[Start Recorded data]

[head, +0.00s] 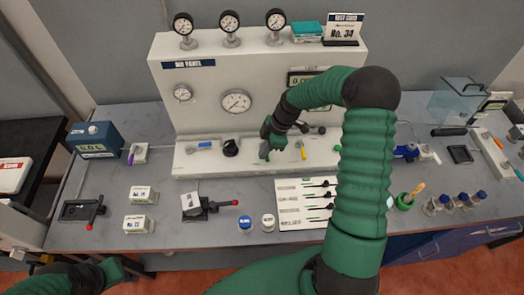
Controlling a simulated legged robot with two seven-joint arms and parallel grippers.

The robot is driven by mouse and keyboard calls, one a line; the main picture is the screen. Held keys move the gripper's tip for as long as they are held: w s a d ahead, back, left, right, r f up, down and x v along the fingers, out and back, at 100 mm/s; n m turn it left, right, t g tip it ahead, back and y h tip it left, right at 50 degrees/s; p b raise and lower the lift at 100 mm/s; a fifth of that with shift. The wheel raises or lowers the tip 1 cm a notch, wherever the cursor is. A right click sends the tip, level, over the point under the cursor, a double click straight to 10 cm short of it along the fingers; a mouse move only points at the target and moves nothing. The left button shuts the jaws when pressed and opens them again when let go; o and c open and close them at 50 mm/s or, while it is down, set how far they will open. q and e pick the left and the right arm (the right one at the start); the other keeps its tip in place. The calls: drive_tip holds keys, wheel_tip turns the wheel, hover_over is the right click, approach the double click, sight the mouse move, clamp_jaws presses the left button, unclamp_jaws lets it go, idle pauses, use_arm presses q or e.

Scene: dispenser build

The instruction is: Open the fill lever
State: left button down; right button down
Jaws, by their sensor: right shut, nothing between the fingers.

[End Recorded data]

> _Task prompt_:
Without the pictures, retype the whole of the material above exactly.

> _Complete response_:
[head, +0.00s] 
Controlling a simulated legged robot with two seven-joint arms and parallel grippers.

The robot is driven by mouse and keyboard calls, one a line; the main picture is the screen. Held keys move the gripper's tip for as long as they are held: w s a d ahead, back, left, right, r f up, down and x v along the fingers, out and back, at 100 mm/s; n m turn it left, right, t g tip it ahead, back and y h tip it left, right at 50 degrees/s; p b raise and lower the lift at 100 mm/s; a fifth of that with shift. The wheel raises or lowers the tip 1 cm a notch, wherever the cursor is. A right click sends the tip, level, over the point under the cursor, a double click straight to 10 cm short of it along the fingers; a mouse move only points at the target and moves nothing. The left button shuts the jaws when pressed and opens them again when let go; o and c open and close them at 50 mm/s or, while it is down, set how far they will open. q and e pick the left and the right arm (the right one at the start); the other keeps its tip in place. The calls: drive_tip holds keys, wheel_tip turns the wheel, hover_over is the right click, approach the double click, sight the mouse move, clamp_jaws presses the left button, unclamp_jaws lets it go, idle pauses, use_arm presses q or e.

Scene: dispenser build

The instruction is: Open the fill lever
State: left button down; right button down
Jaws, by their sensor: right shut, nothing between the fingers.

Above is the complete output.